Supplied information:
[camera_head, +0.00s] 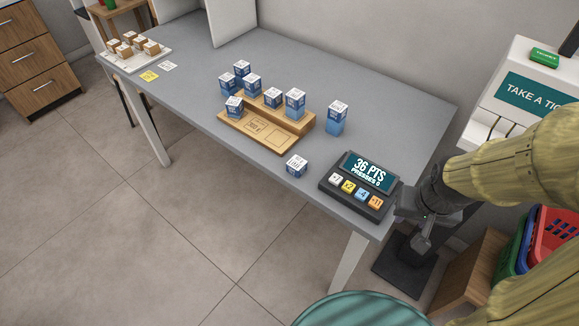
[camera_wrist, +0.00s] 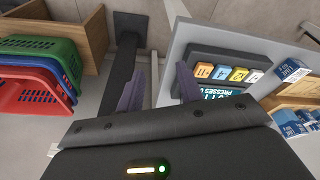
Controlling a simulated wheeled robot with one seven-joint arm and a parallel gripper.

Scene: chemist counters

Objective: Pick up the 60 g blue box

Goal: Transcribe the material exactly, keeping every word and none of the pictures.

Exercise output:
[camera_head, +0.00s] 
[camera_wrist, +0.00s] 
Controlling a simulated wheeled robot with one seven-joint arm and a parallel gripper.

Scene: chemist counters

Objective: Pick up the 60 g blue box

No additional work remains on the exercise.